My early November 2019 tasting sessions included the estate’s “P.C.” – if you will, “premier cru” – wines of the 2018 vintage, which had been bottled just ahead of the 2019 harvest, and which finished largely in the 12.5% alcohol range. Alongside, I tasted their “G.C.” counterparts, due for bottling beginning in December 2019. The G.C.’s had not received their pre-bottling filtration and dose of SO2, which in Libelli’s estimation made the occasion of my visit “a good time to taste them.”
Small shares of certain G.C.’s sometimes end up fermenting in tank if the precious selected lots in question aren’t a perfect fit for available casks (and a small share of the 2018 Goldbächel also fermented in tank); but, as noted in the introduction to my coverage of this estate’s 2017s, Libelli has recently acquired a raft of new casks including small ovals in diverse sizes, so that as those become properly seasoned and ready to employ with top-grade musts, virtually the entirety of Bürklin-Wolf’s vineyard-designated wine (as well as a substantial share of their village-level wine) will be fermented in cask. After a year, the G.C. wines get racked into tank, which is when I experienced their 2018 instantiations. All of the Bürklin-Wolf wines receive only a single, light filtration just before bottling. My notes include one on a Wachenheimer “R” that was bottled 33 months after harvest; and to say that this ongoing Bürklin-Wolf experiment in long élevage is turning out successfully would represent outrageous understatement!

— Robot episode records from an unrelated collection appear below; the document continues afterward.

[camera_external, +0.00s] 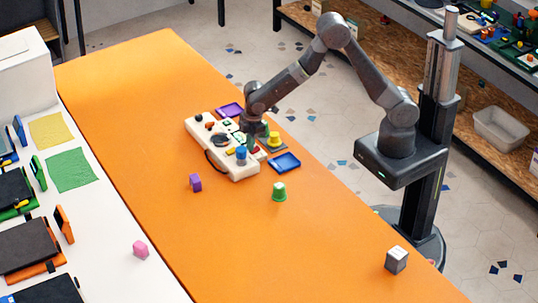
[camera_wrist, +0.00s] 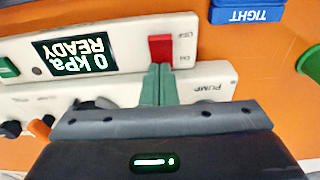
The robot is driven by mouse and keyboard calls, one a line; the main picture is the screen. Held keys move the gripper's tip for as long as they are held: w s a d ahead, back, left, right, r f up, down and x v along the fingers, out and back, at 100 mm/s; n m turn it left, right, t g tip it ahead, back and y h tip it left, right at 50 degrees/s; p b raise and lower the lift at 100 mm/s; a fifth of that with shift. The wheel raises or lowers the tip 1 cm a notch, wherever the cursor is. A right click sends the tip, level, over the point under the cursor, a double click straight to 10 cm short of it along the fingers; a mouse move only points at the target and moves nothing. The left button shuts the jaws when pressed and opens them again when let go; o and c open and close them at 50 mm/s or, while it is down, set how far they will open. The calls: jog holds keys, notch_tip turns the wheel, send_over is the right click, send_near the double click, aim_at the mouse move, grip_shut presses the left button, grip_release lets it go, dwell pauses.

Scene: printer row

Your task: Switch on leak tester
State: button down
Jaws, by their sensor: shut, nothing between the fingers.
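The leak tester (camera_external: 238,171) is a long cream unit on the orange table, and my gripper (camera_external: 245,139) is low over it. In the wrist view the leak tester (camera_wrist: 122,61) appears upside down. Its lit display (camera_wrist: 73,52) reads "0 kPa, READY". A red rocker switch (camera_wrist: 161,48) sits beside small OFF and ON marks. My gripper's green fingers (camera_wrist: 161,70) are shut together, empty, with their tips at the ON-side edge of the switch. I cannot tell whether they touch it. A "PUMP" label (camera_wrist: 209,88) shows to the right of the fingers.
The table's far left end is clear.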

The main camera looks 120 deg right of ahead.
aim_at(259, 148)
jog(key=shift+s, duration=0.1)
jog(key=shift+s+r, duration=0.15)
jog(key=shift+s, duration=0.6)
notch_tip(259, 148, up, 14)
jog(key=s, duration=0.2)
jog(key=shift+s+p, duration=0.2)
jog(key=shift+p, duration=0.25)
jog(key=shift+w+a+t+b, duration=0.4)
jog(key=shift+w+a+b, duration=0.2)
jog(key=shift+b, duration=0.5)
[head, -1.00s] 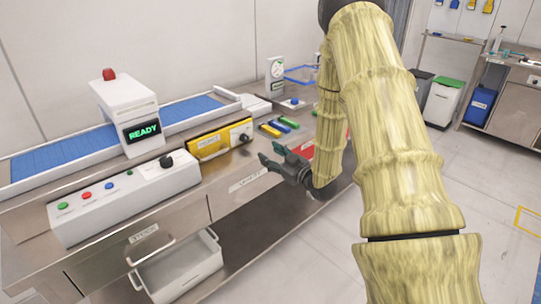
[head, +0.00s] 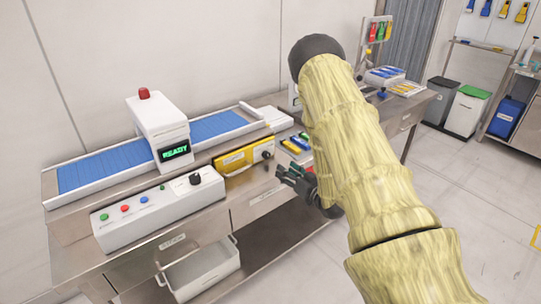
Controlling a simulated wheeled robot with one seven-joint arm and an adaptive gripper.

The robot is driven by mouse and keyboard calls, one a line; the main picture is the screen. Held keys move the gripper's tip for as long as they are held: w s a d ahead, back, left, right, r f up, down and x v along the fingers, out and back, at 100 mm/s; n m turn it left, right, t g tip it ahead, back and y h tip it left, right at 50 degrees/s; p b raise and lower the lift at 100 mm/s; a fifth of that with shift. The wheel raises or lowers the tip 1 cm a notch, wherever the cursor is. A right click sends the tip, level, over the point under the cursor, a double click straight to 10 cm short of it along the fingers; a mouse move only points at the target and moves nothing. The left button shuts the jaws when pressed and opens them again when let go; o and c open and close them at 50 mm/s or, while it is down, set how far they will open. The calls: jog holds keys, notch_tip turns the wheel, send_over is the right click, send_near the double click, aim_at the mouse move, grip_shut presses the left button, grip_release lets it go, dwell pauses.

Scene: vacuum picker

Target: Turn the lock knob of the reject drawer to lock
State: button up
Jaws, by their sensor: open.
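The yellow-fronted drawer (head: 235,163), which looks like the reject drawer, is set at the bench front right of the control box and looks shut. Its black lock knob (head: 266,155) is at the right end of its front. The knob's pointer direction is too small to tell. My gripper (head: 281,173) is open and empty, a little right of and below the knob in the picture. Its dark fingers point left, and I see no contact with the knob. My pale yellow arm covers the bench to the right.
A white control box (head: 150,212) with coloured buttons and its own black knob (head: 195,179) stands left of the drawer. The blue conveyor (head: 105,168) runs behind, under a scanner reading READY (head: 158,130). Floor at right is clear.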

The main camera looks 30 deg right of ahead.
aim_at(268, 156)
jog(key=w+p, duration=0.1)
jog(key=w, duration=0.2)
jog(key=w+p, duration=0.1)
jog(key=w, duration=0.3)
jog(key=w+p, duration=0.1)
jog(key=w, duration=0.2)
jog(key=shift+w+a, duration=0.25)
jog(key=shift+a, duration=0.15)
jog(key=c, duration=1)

Not for the first time – and not just at this address – I perceive some of the premier cru offerings in Bürklin-Wolf’s collection as rivaling the ostensible grand crus. The comparison in Bürklin-Wolf’s case amounts to a judgment about the potential of Wachenheim’s top sites, since those constitute five of the six P.C.’s, but none of the “G.C.’s.” On the occasion of our tasting the 2018s, Libelli went a step beyond justifying the choice of sites in each category – which is based on a now nearly 200-year-old tax classification rather than on organoleptic assessments – and explained that he perceives the P.C.’s as constituting two groups, with Goldbächel, Rechbächel and Hoheburg being “a bit less extreme or pronounced in terroir character, a bit more approachable and a bit simpler” than the other three. Perhaps it’s mere coincidence, but from 2018 those ostensibly lesser three P.C.’s are also marginally lower in alcohol.
(I have included a bit of background on the sites farmed by Bürklin-Wolf as part of the relevant tasting notes below. For a great deal more background on this stellar estate, its recent evolution and its current methodology, consult the extended introductions to the coverage in my two previous reports, focused on their vintage 2016 and vintage 2017 output. As explained there, each Bürklin-Wolf wine represents a unique blend, but generic and village-designated cuvées are characteristically subjected to multiple bottlings whose potential flavor differences prompt me to reference the relevant A.P. numbers as part of the wine’s name. From vintage 2018, however, there are only two such instances of multiple bottlings. “The idea was to achieve a bit more homogeneity in character by doing larger bottlings,” explained Libelli. Also, I don’t include trocken as part of my descriptions because that word doesn’t appear on the Bürklin-Wolf labels. Every Bürklin-Wolf wine is nowadays legally dry, save for what few are labeled as Auslese, Beerenauslese or Trockenbeerenauslese – and there are none of those from 2018.)